Gegen 05:00 Uhr am Morgen des 22. Juni 1944 mache ich die letzte Runde meiner nächtlichen Grabenstreife, von Posten zu Posten gehen, bis vor zum Horchposten in der Steppe. Langsam graut der Morgen, brandrot steigt die Sonne am östlichen Horizont herauf.
Allmählich ist der Zeiger der Uhr auf die siebente Morgenstunde gerückt. Da, mit wachen Augen fährt man aus seinen Träumereien. Ein dumpfer Abschuss, man kennt dies schon dem Gehör nach: ein schwerer Brocken! Es kommt auch schon heulend und zischend heran, kurz vor dem Graben fast senkrecht, kommt die schwere Granate herunter, dann eine furchtbare Detonation. Merklich zittert die Grabenwand, stinkender schwarzer Qualm und nach Pulver riechende Luft; glühende Eisensplitter surren durch die Luft; Dreck und Eisenteile überschütten den Graben. Fest drücken sich die Männer an die Grubenwand, Schutz suchend vor dieser tödlichen Gefahr.
Jetzt bricht die Hölle los. Der Abschnitt ist längst alarmiert; wir wissen was jetzt kommt. Aus allen Rohren trommelt der Russe auf unsere Stellung. Unaufhörlich heulen und pfeifen sie heran, die vernichteten Granaten. Abschuss und Einschlag vermischen sich zu einem unentwirrbaren Dröhnen, Zäher, beißender schwarzer Pulverqualm liegt über den Graben und Gelände, nur unterbrochen durch die Stichflammen berstender Geschosse, Trommelfeuer.

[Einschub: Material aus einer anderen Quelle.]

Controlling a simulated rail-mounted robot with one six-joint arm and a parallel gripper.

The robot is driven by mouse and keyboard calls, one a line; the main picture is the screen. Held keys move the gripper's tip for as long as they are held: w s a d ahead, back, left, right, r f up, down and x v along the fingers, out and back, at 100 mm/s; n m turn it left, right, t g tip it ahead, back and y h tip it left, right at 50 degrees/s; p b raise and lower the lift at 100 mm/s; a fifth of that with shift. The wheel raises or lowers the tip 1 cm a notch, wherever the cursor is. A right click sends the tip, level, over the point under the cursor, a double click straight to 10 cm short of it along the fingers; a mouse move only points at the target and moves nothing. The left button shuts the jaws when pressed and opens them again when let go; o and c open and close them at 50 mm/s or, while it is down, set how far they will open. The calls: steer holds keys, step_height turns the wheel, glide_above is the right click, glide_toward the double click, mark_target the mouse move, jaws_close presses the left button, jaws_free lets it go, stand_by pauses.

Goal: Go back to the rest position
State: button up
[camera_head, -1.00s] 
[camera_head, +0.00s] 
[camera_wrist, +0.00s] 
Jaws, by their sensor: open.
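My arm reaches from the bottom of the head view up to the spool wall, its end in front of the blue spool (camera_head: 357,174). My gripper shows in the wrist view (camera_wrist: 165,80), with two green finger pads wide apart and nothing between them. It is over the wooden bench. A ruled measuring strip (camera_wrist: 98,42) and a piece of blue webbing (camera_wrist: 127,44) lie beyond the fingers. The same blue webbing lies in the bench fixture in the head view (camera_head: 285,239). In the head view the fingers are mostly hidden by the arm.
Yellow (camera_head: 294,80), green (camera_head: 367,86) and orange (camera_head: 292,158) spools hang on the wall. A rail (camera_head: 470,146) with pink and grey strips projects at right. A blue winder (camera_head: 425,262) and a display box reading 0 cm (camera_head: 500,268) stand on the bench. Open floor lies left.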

So wie es unsere Väter zuvor schon an der Somme, in Flandern, und am Fort Douaumont in Verdun im ersten Weltkrieg erlebt haben: Granaten und nochmals Granaten wühlen sich in die Erde ein, Bäume knicken wie Streichhölzer, Fontänen von Eisen, Stahl und Erde decken fast alles Leben zu. Immer neue Lagen und Salven überschütten unseren Abschnitt Dazwischen tönt der grässliche Schrei: „Sanitäter!“
Rechts neben mir ist eben ein Kampfstand eingedrückt worden. Spaten her! Ungeachtet des wahnsinnigen Feuers setzten zwei Kameraden ihr Leben ein, um so schnell wie möglich die verschütteten Kameraden auszugraben. Schon ziehen sie den ersten heraus, mit Dreck überzogen und fahlem Gesicht. Ein blutroter Faden läuft aus seinem Mund und dem linken Ohr. Es war umsonst.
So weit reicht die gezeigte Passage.